# Problem requirements:
Word for word, restate every line of the listing that follows.

# Source data:
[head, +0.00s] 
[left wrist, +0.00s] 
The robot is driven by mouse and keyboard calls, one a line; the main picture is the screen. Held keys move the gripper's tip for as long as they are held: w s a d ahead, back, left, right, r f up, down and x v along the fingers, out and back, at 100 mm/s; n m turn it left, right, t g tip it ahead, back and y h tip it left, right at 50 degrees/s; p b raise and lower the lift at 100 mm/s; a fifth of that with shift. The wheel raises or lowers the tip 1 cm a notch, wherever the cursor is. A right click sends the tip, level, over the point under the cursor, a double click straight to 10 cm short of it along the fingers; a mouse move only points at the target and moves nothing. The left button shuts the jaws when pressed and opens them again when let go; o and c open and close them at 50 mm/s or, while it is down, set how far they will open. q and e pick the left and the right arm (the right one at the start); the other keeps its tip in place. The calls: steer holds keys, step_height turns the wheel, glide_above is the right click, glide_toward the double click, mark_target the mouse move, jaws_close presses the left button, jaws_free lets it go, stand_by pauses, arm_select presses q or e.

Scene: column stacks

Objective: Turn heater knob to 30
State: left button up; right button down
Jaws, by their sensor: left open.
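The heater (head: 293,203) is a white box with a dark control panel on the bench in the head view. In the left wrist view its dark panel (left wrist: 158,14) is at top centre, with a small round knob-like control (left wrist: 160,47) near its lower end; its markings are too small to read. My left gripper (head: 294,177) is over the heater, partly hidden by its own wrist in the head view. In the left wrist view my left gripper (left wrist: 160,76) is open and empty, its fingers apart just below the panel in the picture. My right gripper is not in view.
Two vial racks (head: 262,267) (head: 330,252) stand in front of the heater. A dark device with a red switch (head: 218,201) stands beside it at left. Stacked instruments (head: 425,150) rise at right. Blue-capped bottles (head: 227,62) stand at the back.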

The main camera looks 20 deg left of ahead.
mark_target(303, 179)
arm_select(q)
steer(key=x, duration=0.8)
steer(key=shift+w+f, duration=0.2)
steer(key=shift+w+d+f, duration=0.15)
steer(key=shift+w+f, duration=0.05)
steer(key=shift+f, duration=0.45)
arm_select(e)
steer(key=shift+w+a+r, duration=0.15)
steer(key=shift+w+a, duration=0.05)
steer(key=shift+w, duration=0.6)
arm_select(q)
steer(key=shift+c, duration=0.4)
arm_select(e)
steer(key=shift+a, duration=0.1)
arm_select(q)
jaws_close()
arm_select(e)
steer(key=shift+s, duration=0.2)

# Solution to this exercise:
[head, +0.00s] 
[left wrist, +0.00s] 
The robot is driven by mouse and keyboard calls, one a line; the main picture is the screen. Held keys move the gripper's tip for as long as they are held: w s a d ahead, back, left, right, r f up, down and x v along the fingers, out and back, at 100 mm/s; n m turn it left, right, t g tip it ahead, back and y h tip it left, right at 50 degrees/s; p b raise and lower the lift at 100 mm/s; a fifth of that with shift. The wheel raises or lowers the tip 1 cm a notch, wherever the cursor is. A right click sends the tip, level, over the point under the cursor, a double click straight to 10 cm short of it along the fingers; a mouse move only points at the target and moves nothing. The left button shuts the jaws when pressed and opens them again when let go; o and c open and close them at 50 mm/s or, while it is down, set how far they will open. q and e pick the left and the right arm (the right one at the start); the other keeps its tip in place. The calls: steer holds keys, step_height turns the wheel, glide_above is the right click, glide_toward the double click, mark_target the mouse move, jaws_close presses the left button, jaws_free lets it go, stand_by pauses, arm_select presses q or e.

Scene: column stacks

Objective: Turn heater knob to 30
State: left button up; right button down
Jaws, by their sensor: left open.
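The heater (head: 293,203) is a white box with a dark control panel on the bench in the head view. In the left wrist view its dark panel (left wrist: 158,14) is at top centre, with a small round knob-like control (left wrist: 160,47) near its lower end; its markings are too small to read. My left gripper (head: 294,177) is over the heater, partly hidden by its own wrist in the head view. In the left wrist view my left gripper (left wrist: 160,76) is open and empty, its fingers apart just below the panel in the picture. My right gripper is not in view.
Two vial racks (head: 262,267) (head: 330,252) stand in front of the heater. A dark device with a red switch (head: 218,201) stands beside it at left. Stacked instruments (head: 425,150) rise at right. Blue-capped bottles (head: 227,62) stand at the back.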

The main camera looks 20 deg left of ahead.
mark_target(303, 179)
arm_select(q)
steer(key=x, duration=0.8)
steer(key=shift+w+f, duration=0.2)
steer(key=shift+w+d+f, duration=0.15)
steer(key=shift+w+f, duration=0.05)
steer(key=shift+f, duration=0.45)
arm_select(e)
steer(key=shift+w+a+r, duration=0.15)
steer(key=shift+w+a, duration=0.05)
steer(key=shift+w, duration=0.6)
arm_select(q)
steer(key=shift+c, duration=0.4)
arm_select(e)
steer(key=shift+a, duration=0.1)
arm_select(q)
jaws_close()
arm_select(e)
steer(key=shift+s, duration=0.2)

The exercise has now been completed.